Posted by markyt on 04/02 at 04:36 AM
Ahh…peace in the desert. This episode made me recall a similar trip in
Morocco, except we were a camel caravan of about 20 (including a bunch
of hot Brazilian girls). We went out, spent the night in the desert on
the camel blankets we rode out on, and ate couscous. The next day, I
acquired one of my most prized travel souveniers, a Tuareg turban,
traded for a bandana…I’d say I got the better deal (for once)!
Posted by Dave on 04/02 at 10:58 AM
The camp looks cool…. a “real” experience with normal people. Glad you
had a tout-free experience.
Hama looks like he is only 15. I was expecting some seedy-looking guy in
his twenties.
Posted by Liz
Good to hear things got better once you left Hama. Did you have those
scarab bugs crawling all over you that night?
Posted by Dan 3 on 04/02 at 04:52 PM
The suspense is killing me…must have conclusion soon…..
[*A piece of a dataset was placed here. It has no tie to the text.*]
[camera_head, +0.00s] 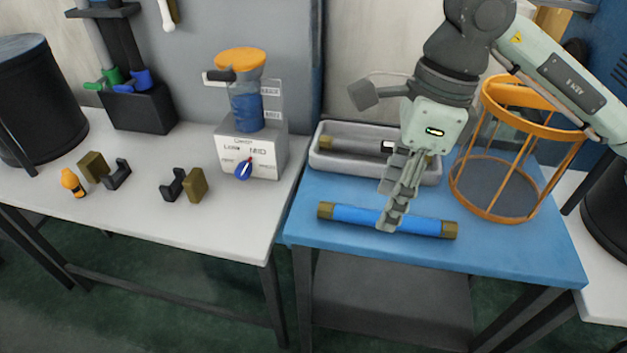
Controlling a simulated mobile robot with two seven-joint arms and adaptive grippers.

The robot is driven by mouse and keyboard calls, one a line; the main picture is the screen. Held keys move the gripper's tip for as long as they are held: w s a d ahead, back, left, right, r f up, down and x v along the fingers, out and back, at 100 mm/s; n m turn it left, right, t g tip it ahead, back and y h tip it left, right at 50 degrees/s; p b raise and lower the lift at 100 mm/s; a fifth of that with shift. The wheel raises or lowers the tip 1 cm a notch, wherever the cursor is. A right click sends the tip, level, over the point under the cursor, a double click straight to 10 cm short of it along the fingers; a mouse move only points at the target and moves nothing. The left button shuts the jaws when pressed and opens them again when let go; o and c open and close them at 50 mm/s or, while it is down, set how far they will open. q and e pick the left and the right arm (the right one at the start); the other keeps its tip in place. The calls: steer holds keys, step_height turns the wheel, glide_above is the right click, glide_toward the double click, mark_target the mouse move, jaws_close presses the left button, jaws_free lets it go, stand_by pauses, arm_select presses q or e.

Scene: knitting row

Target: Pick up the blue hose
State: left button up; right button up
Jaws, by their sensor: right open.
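The blue hose (352,214) lies lengthwise near the front of the blue-topped table (500,252). It is a straight blue tube with a brass-coloured fitting on each end. My left gripper is not in view.
A grey tray (335,165) sits behind the hose, holding things partly hidden by my right arm. An orange wire basket (497,212) stands to the right. On the white table (140,215) at left are a dispenser (250,155), brackets and an orange bottle (72,182).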

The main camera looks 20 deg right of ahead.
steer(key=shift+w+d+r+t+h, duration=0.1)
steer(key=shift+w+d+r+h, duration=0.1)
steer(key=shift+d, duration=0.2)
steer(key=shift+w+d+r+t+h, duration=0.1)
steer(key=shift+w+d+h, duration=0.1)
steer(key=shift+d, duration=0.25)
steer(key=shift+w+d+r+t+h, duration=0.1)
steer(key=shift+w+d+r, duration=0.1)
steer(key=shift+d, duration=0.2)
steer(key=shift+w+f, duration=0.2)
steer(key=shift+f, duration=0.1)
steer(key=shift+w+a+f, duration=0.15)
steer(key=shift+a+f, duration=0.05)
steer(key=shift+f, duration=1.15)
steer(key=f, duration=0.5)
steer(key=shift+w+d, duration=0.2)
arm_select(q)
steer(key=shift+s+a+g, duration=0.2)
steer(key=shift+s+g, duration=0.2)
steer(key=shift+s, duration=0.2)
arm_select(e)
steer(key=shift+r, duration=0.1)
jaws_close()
Posted by Tom on 04/02 at 06:12 PM
so.. no star at all?
I heard sahara dessert is the only place on earth that you can see
shooting star every night. Not true?
Posted by Chup
I think that the lonely star in the sky was fitting for your private
desert experience on that mat ~ if I may say, a moment of simultaneous
singularity & unity….
Posted by Elisa
DAVE: Yah, I did a similar camel trek in morocco with a bunch of
people… much different this time; in Morocco it was more or less a
tourist camp; in Mali it was the real deal.
LIZ: Looks can be deceiving in Mali.
DAN3: re scarabs? possibly… but they’re harmless
TOM: conclusion coming in a day…
CHUP: no star that night; not everything you hear is true, much like
Timbuktu being a mysterious mythical place, as you’ve read.
Posted by Erik TGT
ELISA: Well said.
Posted by Erik TGT
Hey Erik-
I’ve been on the global trip ( your blog that is , enjoyed it
immensely. Man doesn’t it scare you to venture into places this shady ?
Every person you’ve met so far seems to be a con and the place itself
seems to be so damn unsafe.
Posted by George on 04/03 at 01:07 AM
That experience sounded good unfortunately the only postivie comment so
far! Hope you are having a much better time in Paris!